Interchangeably, these terms refer to the moments in progression (temporality) and how we make sense of them as solitary episodes (as measured in time). We should however, be cautious and careful in distinguishing one from the other. The temporality of anything–that is, the momentary progression of its being–can be better understood and appreciated with the use of time elements–to measure the duration and the specific record of occurrence in numerical terms. The value and meaning of these two vary complicatedly across physical regions and social cultures–yet, they are commonly shared as a universal thought.

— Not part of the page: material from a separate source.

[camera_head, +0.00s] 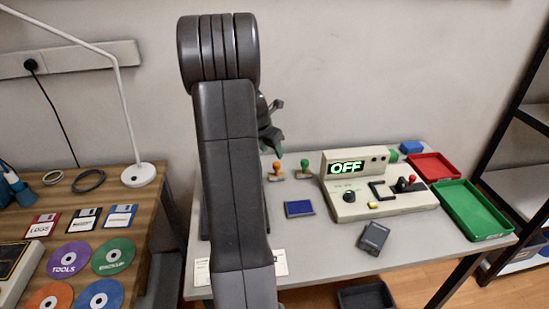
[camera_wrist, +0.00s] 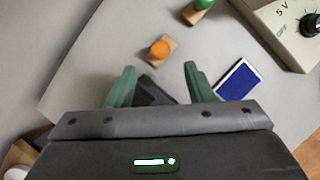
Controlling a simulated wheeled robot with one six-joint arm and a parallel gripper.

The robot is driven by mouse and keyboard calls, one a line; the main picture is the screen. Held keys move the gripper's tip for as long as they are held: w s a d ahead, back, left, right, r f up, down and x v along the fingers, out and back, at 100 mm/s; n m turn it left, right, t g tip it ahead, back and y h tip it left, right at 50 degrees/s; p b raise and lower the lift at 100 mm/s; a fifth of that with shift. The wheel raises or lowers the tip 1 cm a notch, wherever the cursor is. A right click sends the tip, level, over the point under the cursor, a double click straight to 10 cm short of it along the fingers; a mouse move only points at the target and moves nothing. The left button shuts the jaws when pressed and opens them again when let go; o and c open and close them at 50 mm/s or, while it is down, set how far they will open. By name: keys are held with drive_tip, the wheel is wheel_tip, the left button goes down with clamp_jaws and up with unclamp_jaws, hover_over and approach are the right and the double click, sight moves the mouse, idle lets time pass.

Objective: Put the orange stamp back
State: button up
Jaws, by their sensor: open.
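The orange stamp (camera_head: 276,170) stands on the grey table to the left of the green stamp (camera_head: 304,168). In the wrist view the orange stamp (camera_wrist: 160,49) shows from above, with its round orange knob on a tan wooden base, just beyond the fingertips. The green stamp (camera_wrist: 203,6) is cut by the top edge there. My gripper (camera_wrist: 160,72) is open, with its two green fingers apart and nothing held between them. A dark object (camera_wrist: 155,92) lies partly hidden between and below the fingers. In the head view my arm hides much of the table's left part.
A blue ink pad (camera_head: 299,209) lies in front of the stamps. A beige control box (camera_head: 370,205) showing OFF stands to their right, with red (camera_head: 434,166) and green (camera_head: 472,210) trays beyond. A dark grey box (camera_head: 373,238) lies near the front edge.

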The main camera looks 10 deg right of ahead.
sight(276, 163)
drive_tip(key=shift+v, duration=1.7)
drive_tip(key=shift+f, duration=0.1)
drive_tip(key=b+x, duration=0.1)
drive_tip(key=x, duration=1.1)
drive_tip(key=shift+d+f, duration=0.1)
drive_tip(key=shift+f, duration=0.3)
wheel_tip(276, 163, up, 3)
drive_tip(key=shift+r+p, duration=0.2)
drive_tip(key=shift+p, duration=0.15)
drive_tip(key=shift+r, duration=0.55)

More excitingly, we gravitate to as we dwell on its triangulation:
PAST> What was THEN?
PRESENT> What is NOW?
FUTURE> What would be NEXT?
How much do we know about our temporalities? The German institution Freie Universität Berlin, globally-recognized for its interdisciplinary work within research alliances, has pursued important studies in seeking better understanding on this matter. They have setup their own International Research Training Group (IRTG) which primarily aims ‘to offer a new perspective on the study of temporalities of the future in social and cultural sciences. Part of IRTG’s agenda is ‘to reorient investigations towards a better understanding of global entanglements and the meaning of cultural heterogeneity’. Deliberately, the research group chose Latin America as their primary example for both aspects.
Referring to the ‘experts on the past’, this set of actors may consist of historians, philosophers, and thinkers who have painstakingly sought explanations as they revolutionized thinking and visioning during their time–now considered, as they have emerged to become, the ‘authorities of the future’. Whether individuals, groups, or institutions, these so-called ‘Protagonists of the Future’ are entrusted and empowered to act beyond the local–now even crossing transregional and supranational contexts of shaping ideas about how we anticipate and what we aspire for our worlds.

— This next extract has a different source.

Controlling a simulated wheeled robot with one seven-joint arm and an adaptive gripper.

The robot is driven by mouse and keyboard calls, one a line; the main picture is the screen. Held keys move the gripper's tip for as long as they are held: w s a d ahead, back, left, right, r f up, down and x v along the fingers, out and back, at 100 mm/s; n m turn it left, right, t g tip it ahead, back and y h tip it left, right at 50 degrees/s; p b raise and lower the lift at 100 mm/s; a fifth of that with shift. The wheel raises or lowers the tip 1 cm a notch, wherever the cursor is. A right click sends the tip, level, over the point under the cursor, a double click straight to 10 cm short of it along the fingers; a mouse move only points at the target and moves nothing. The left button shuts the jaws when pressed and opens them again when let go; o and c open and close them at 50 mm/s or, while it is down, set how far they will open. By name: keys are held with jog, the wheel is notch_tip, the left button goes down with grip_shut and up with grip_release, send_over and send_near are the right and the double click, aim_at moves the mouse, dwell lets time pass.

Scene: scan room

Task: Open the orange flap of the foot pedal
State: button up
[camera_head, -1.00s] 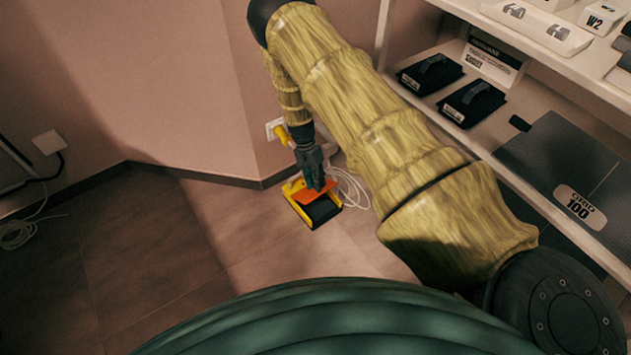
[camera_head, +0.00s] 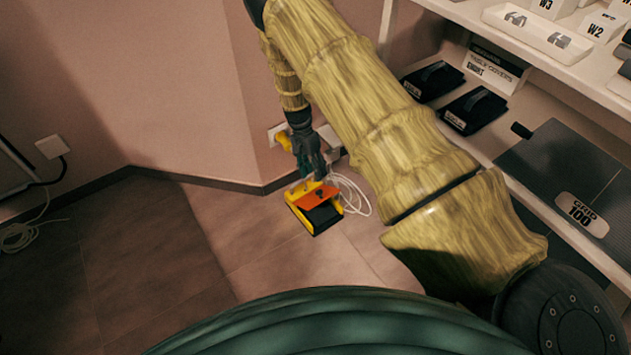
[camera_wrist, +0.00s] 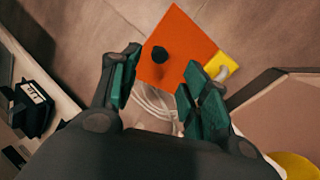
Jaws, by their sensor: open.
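The foot pedal has a yellow body (camera_head: 297,207) and a black recess or tread (camera_head: 323,217) and stands on the floor by the wall corner. Its orange flap (camera_head: 314,196) lies across the back part and looks slanted; I cannot tell how far it is raised. My gripper (camera_head: 317,177) is just behind and above the flap, apart from it as far as I can see. In the wrist view the orange flap (camera_wrist: 182,40) with a dark round spot lies beyond my open, empty fingers (camera_wrist: 158,88). A yellow corner of the pedal (camera_wrist: 222,67) shows beside it.
White cable (camera_head: 353,192) loops on the floor right of the pedal, near wall sockets (camera_head: 276,135). A shelf unit (camera_head: 548,75) with boxes and dark pads stands at the right. Floor left of the pedal (camera_head: 150,235) is clear.

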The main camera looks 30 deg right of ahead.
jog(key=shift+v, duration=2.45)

Largely driven by a set of expectations, the projections into the future remain contextual and creative–fueled by fantasies, dreams, wishes, and desires–at times celebrating utopian ideas in order to truly ‘break through the glass ceiling’, so to speak.
Recognizing and respecting the processes and systems in any given society or civilization determines the thinking direction which is essential in realizing their aspirations. The operational aspects by which they formulate new policies and rules governing their social and cultural norms influence the success of their visions of the future–undeniably dependent on the starting point of ideation to its full fruition through implementation.
How does IRTG actually want us to understand their Temporalities of Future? Recognizing time (like space) as a primordial aspect of our human existence, we are challenged to define and make sense of it–despite its intangible reality. Simply put, they want us to savor our role as ‘brewers of time’–in that we, as human beings, arrange, develop, discuss, and organize our own idea of time following our own unique socio-cultural belief and value systems.
What questions should we be asking now?–about the past and in anticipation of our future worlds? Borrowing ideas from the IRTG research project and applying them into our own geographical contexts, we may begin to reflect on some of these research questions that lists key points imperative for us to raise as we ask:
How have aspirational and anticipative practices shaped social life in our history and how do they do so in the present?
How do people interpret, shape, and influence approaching uncertainties, unpredictable events, and inscrutable processes?
How do people act, in turn, when the future seems entirely certain (surrender, wait, or fight)?
Who were and are the protagonists defining the future? What are their projections into the future?
How do different concepts of time interact or conflict in ethnically heterogeneous societies of our location?
What is your personal definition of time? How do you project yourself to be based on how you view your past? Can you now better identify and describe your temporal being?